So könnte aus Licht klimaneutraler Treibstoff werden
Basler Chemiker entwickeln ein Molekül, das Sonnenlicht speichert – ein Schritt hin zu künstlicher Photosynthese und klimaneutralen Treibstoffen.
Auf dem Weg zu klimaneutralem Treibstoff? Wie bei der natürlichen Photosynthese speichert das neue Molekül zwischenzeitlich zwei positive und zwei negative Ladungen.
Foto: Deyanira Geisnæs Schaad
Seit Milliarden Jahren betreiben Pflanzen etwas, das Menschen bislang nicht im großen Maßstab nachmachen konnten: Sie verwandeln Sonnenlicht in chemische Energie. Grundlage ist die Photosynthese. Blätter fangen Licht ein, bewegen winzige Elektronen und bauen daraus Zucker auf. Tiere und Menschen gewinnen daraus Energie – der Kreislauf schließt sich.
Viele Forschende träumen davon, diesen Prozess technisch nutzbar zu machen. Ihr Ziel: klimaneutrale Treibstoffe wie Wasserstoff, Methanol oder synthetisches Benzin. Doch eine Hürde hat sich als besonders hartnäckig erwiesen – die gleichzeitige Speicherung mehrerer Elektronen in einem Molekül.
Nun ist einem Team der Universität Basel ein wichtiger Zwischenschritt gelungen.
Inhaltsverzeichnis
Ein Molekül wie eine Mini-Solarbatterie
Oliver Wenger, Chemieprofessor in Basel, und sein Doktorand Mathis Brändlin berichten in Nature Chemistry von einem neuartigen Molekül. Es kann zwei positive und zwei negative Ladungen gleichzeitig speichern – und das unter natürlicher Lichtintensität.
Das Molekül besteht aus fünf Teilen. Zwei davon geben Elektronen ab, zwei nehmen sie auf. In der Mitte sitzt ein „Lichtfänger“, der Sonnenstrahlen absorbiert und den Elektronentransfer auslöst.

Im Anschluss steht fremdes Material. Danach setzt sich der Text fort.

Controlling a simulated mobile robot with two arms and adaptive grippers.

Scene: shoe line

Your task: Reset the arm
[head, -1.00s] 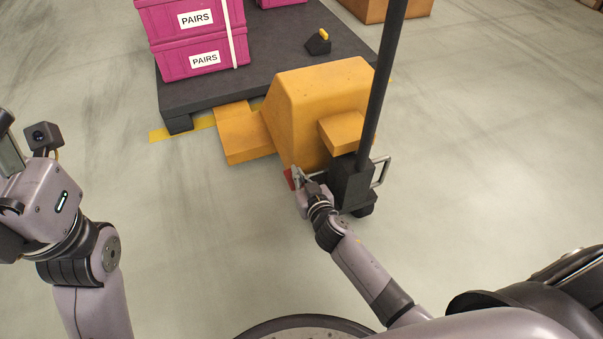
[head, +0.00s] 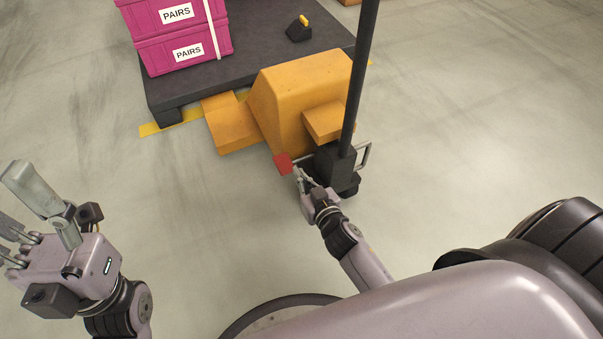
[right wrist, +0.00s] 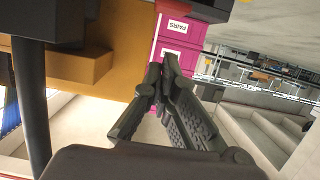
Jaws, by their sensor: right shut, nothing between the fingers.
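My right gripper (head: 300,176) is in front of the yellow pallet jack (head: 290,95), just below a small red block (head: 283,163) on its front. Its fingers are together and empty in the right wrist view (right wrist: 160,85). I cannot tell whether the fingertips touch the jack. My left gripper (head: 22,205) is at the left edge of the head view, over bare floor, fingers apart and nothing visible between them. One of its fingers is partly cut off by the frame.
The jack's tall black handle (head: 360,75) rises close to my right gripper, beside a metal side bar (head: 364,155). A dark pallet (head: 255,50) carries stacked magenta crates (head: 185,50) labelled PAIRS. The floor is clear to the left and right of the jack.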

Mit einem ersten Lichtblitz entsteht je eine positive und eine negative Ladung. Diese Ladungen wandern an die Enden des Moleküls und bleiben dort getrennt. Ein zweiter Lichtblitz wiederholt den Vorgang. So speichert das Molekül insgesamt vier Ladungen – wie eine kleine Solar-Batterie im Molekülformat.

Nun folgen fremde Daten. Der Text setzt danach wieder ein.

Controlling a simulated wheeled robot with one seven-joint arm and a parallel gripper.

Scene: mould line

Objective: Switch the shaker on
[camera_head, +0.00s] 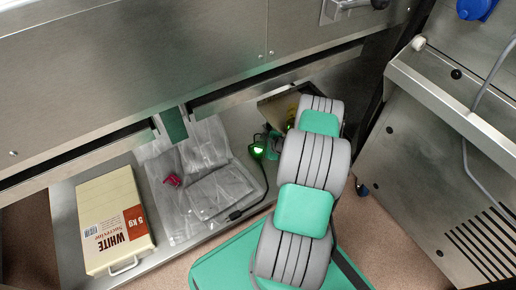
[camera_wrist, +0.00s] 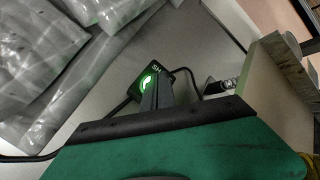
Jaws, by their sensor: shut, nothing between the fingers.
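A small dark switch box (camera_wrist: 146,76) with a lit green rocker and partly hidden lettering lies on the grey surface in the wrist view, joined to black cables. In the head view its green glow (camera_head: 258,150) shows just left of my wrist. My gripper (camera_wrist: 158,90) is shut and empty, its dark fingers pointing at the switch and overlapping its lower right edge. I cannot tell whether they touch it. In the head view my arm largely hides the fingers. I cannot make out which machine is the shaker.
Clear plastic bags (camera_head: 208,172) lie left of the switch, with a small red item (camera_head: 172,181) on them. A steel panel (camera_head: 150,70) overhangs behind; another steel machine (camera_head: 450,130) stands at right.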

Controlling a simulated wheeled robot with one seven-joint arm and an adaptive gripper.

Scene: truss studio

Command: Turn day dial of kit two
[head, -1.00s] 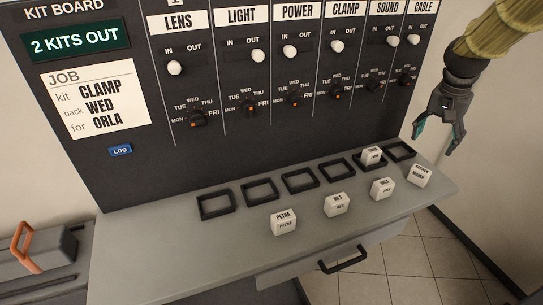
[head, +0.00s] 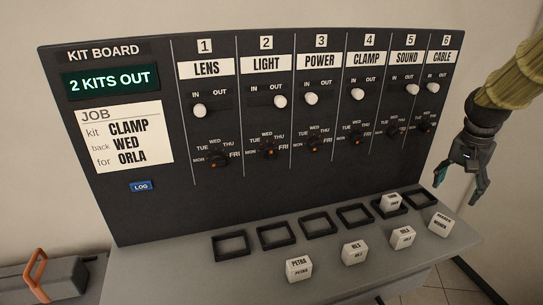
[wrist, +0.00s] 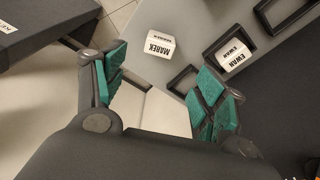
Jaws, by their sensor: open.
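The kit two day dial (head: 268,150) is a small black knob with an orange mark, in the LIGHT column of the dark kit board (head: 95,215). Day labels from MON to FRI ring it; which day it points to is too small to tell. Above it, the white LIGHT slider knob (head: 280,101) sits on the OUT side. My gripper (head: 461,186) is open and empty, right of the board and well away from the dial. In the wrist view my gripper (wrist: 160,85) also shows open, with teal pads and nothing between them. The dial is outside the wrist view.
A shelf (head: 215,290) below the board bears several black square frames and name cubes. The EWAN cube (head: 393,202) sits in a frame; the MAREK cube (head: 441,223) stands nearest my gripper. A job card (head: 126,138) reads CLAMP, WED, ORLA. An orange-handled case (head: 62,279) is at lower left.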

„Durch diese schrittweise Anregung kann deutlich schwächeres Licht verwendet werden. Damit nähern wir uns bereits der Intensität des Sonnenlichts“, erklärt Brändlin. Entscheidend ist, dass die Ladungen lange genug stabil bleiben, um für weitere Reaktionen genutzt zu werden.
Warum Mehrfachladungen entscheidend sind
In der Natur gelingt Photosynthese nur, weil mehrere Elektronen gleichzeitig verschoben werden. Erst dadurch lassen sich aus Wasser und CO₂ komplexe Energieträger wie Zucker bilden.

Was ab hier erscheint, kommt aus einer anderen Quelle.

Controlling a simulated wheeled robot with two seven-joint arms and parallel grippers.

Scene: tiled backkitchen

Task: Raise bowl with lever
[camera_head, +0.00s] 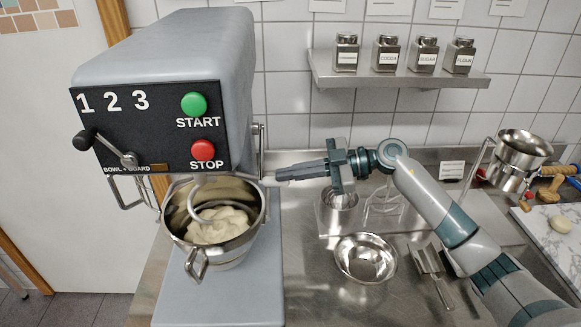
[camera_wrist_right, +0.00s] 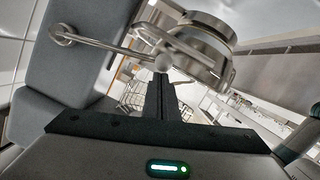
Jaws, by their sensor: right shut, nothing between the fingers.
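The metal mixer bowl (camera_head: 258,228) holds pale dough and hangs at the front of the grey stand mixer (camera_head: 190,50). The dough hook reaches into it. In the right wrist view the bowl (camera_wrist_right: 205,32) shows above my fingers. A metal lever (camera_wrist_right: 105,45) runs there from a round pivot on the mixer's side to a ball knob. My right gripper (camera_head: 278,176) is shut and empty, its fingertips right of the bowl's rim. In the wrist view its fingertips (camera_wrist_right: 161,78) are close to the knob; I cannot tell whether they touch. My left gripper is not in view.
The front panel (camera_head: 150,125) has a black-knobbed handle, a green START and a red STOP button. A shelf (camera_head: 400,82) with several jars is on the wall behind.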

Technische Systeme konnten bisher meist nur ein einzelnes Elektron trennen. Für Wasserstoffproduktion oder CO₂-Reduktion reicht das nicht. Oft reagiert das Molekül sofort zurück, und die gewonnene Energie geht verloren.
Das Basler Molekül zeigt, dass es möglich ist, mehrere Elektronen stabil zu speichern. Damit wird der Weg frei für Reaktionen wie die Spaltung von Wasser in Wasserstoff und Sauerstoff – eine Kernreaktion auf dem Weg zu künstlicher Photosynthese.
Andere Wege zur künstlichen Photosynthese
Die Basler Arbeit reiht sich in eine Vielzahl von Ansätzen ein, Sonnenenergie direkt in chemische Energie umzuwandeln.
- Katalysatoren für Wasserspaltung: Viele Teams arbeiten mit Metalloxiden oder Kobalt-basierten Materialien, die Wasser effizient in Sauerstoff und Wasserstoff auftrennen können. Doch sie brauchen oft hohe Lichtintensitäten oder zerfallen schnell.
- CO₂-Umwandlung: Andere Gruppen setzen darauf, Kohlendioxid direkt in Methanol oder Kohlenmonoxid umzuwandeln. Hier liegt die Schwierigkeit darin, die nötige Energie punktgenau bereitzustellen und unerwünschte Nebenprodukte zu vermeiden.
- Biohybride Systeme: Manche Forschungsprojekte kombinieren Bakterien mit künstlichen Bauteilen. So nutzen Mikroben das eingefangene Licht, um Brennstoffe zu erzeugen. Diese Ansätze sind allerdings schwer skalierbar.
Gemeinsam ist all diesen Ideen: Sie stoßen auf die Hürde, mehrere Elektronen gleichzeitig zu handhaben und in einem stabilen System zu speichern. Genau hier könnte das Basler Molekül eine Lücke schließen.
Hoffnungsträger, aber noch kein fertiges System
„Wir haben ein wichtiges Puzzleteil identifiziert und umgesetzt“, betont Wenger. Doch ein voll funktionsfähiges System zur künstlichen Photosynthese ist es noch nicht.
Noch fehlt der Schritt, die gespeicherten Ladungen gezielt für chemische Reaktionen einzusetzen, etwa zur Wasserstoffproduktion. Auch die Frage, wie das Molekül in größere Reaktoren integriert werden kann, bleibt offen.
Trotzdem ist die Erkenntnis wertvoll: Sie zeigt, dass komplexe Ladungstrennungen nicht nur im Blattgrün der Pflanzen funktionieren, sondern auch in maßgeschneiderten Molekülen.
Auf dem Weg zu klimaneutralen Brennstoffen
Das Ziel ist klar: Solarkraftstoffe, die beim Verbrennen nur so viel CO₂ freisetzen, wie zuvor gebunden wurde. Damit ließe sich Energie speichern, transportieren und im Alltag nutzen – ohne zusätzliche Emissionen.
Die Basler Chemikerinnen und Chemiker haben gezeigt, dass ein entscheidender Schritt auf diesem Weg möglich ist. Noch steht die Technik am Anfang. Doch jedes neue Molekül bringt die Vision ein Stück näher: Sonnenlicht so zu speichern, dass daraus ein klimaneutraler Treibstoff wird.